Fernand Léger, un artiste inclassable
Fernand Léger se distingue par son approche unique de la peinture, qui le place à la croisée de multiples courants artistiques majeurs, tels que le dadaïsme, le cubisme et le surréalisme, tout en échappant à toute classification stricte. Son œuvre, marquée par une utilisation audacieuse de la couleur et des formes simplifiées, se veut un véritable hommage à la modernité et à la vie quotidienne. En réintégrant des objets de la vie de tous les jours et des éléments de la culture populaire dans son travail, Léger parvient à les élever au rang d'œuvres d'art, leur accordant une nouvelle dimension esthétique.
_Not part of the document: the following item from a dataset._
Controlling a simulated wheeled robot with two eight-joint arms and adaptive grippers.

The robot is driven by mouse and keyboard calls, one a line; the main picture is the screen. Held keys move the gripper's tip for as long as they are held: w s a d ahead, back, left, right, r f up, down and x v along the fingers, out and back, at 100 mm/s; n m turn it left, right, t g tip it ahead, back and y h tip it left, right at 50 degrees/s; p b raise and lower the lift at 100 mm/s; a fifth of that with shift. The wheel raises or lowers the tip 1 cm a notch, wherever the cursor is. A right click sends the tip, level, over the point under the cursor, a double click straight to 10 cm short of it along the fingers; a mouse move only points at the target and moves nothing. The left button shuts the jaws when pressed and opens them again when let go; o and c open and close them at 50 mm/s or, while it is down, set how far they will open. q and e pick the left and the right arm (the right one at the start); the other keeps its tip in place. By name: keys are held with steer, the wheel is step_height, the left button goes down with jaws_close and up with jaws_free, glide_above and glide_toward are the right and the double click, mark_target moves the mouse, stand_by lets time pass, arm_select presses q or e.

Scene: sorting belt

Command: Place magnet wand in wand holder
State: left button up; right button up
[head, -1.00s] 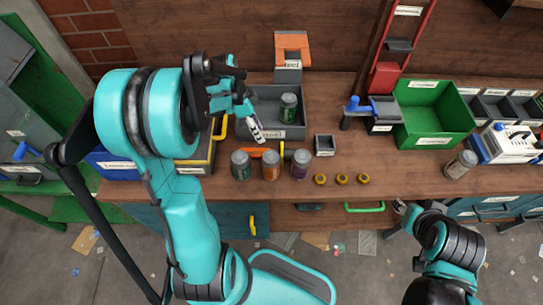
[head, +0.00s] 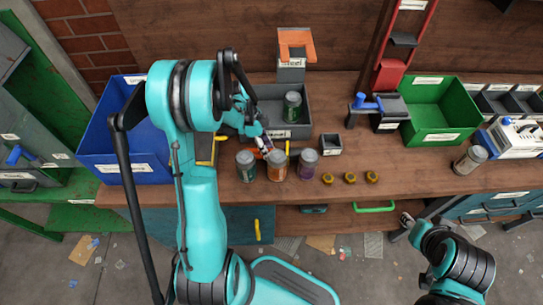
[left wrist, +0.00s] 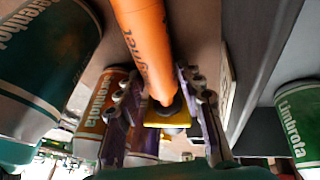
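The magnet wand, an orange rod with printed lettering, fills the upper middle of the left wrist view (left wrist: 146,45). A yellow piece (left wrist: 168,118) shows at its far end. In the head view a bit of orange (head: 258,154) shows in front of the grey tray, mostly hidden by my left gripper (head: 265,143). That gripper points down there, its fingers apart on either side of the rod in the left wrist view (left wrist: 165,105); I see no clear contact. I cannot make out the wand holder for certain. My right gripper (head: 406,220) is low at the right, small and unclear.
Three cans (head: 277,166) stand close in front of the left gripper. The grey tray (head: 303,132) behind holds a green can (head: 292,106). A small dark box (head: 330,144) and yellow nuts (head: 350,178) are to the right. A blue bin (head: 126,162) stands left, a green bin (head: 437,126) right.

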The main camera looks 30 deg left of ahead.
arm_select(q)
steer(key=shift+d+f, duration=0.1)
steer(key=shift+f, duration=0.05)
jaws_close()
L’artiste cherche à s'affranchir des conventions de l’art académique et à rendre l'art accessible à tous. Pour lui, l’art ne doit pas être réservé à une élite, mais doit s’adresser au plus grand nombre. Loin de l’intellectualisation de l’art, Fernand Léger explore des sujets universels dans une démarche ludique, tout en restant profondément accessible. Ses œuvres, caractérisées par une palette éclatante et des thèmes parlants, ont su créer un art à la fois vivant, inclusif et porteur de sens.
Les cinq éléments
L’exposition s’ouvre avec une exploration des cinq éléments : la terre, l’eau, l’air, le feu et l’éther, chacun étant représenté à travers une œuvre de Fernand Léger, mise en dialogue avec une œuvre d’un artiste qu’il a inspiré. Cette première salle propose une réflexion sur la manière dont Léger a réinventé des thèmes classiques pour les rendre contemporains, abordant dès lors des questions qui résonnent avec des préoccupations actuelles, comme l’écologie. L’élément de l’eau est illustré par La Baigneuse peinte par Fernand Léger en 1932, une réinterprétation d’un sujet traditionnel, mais ici le corps féminin est placé au second rang pour laisser place à la couleur et les lignes. Le sujet de la baigneuse devient ainsi un prétexte, un support qui permet à Léger d'explorer avant tout sa pratique artistique. Cette œuvre dialogue avec La Source d’Alain Jacquet (1965-2003), qui à son tour réinterprète l’œuvre de Jean-Auguste-Dominique Ingres (1780-1867), La Source (1856), en sérigraphie, une technique permettant une reproduction rapide et infinie, contrastant avec la minutie d'Ingres, peintre néoclassique. Jacquet joue avec l’idée de reproductibilité, où l’œuvre perd son caractère unique, et ainsi rend l’art plus accessible au grand public, tout en rendant hommage à l’histoire de l’art.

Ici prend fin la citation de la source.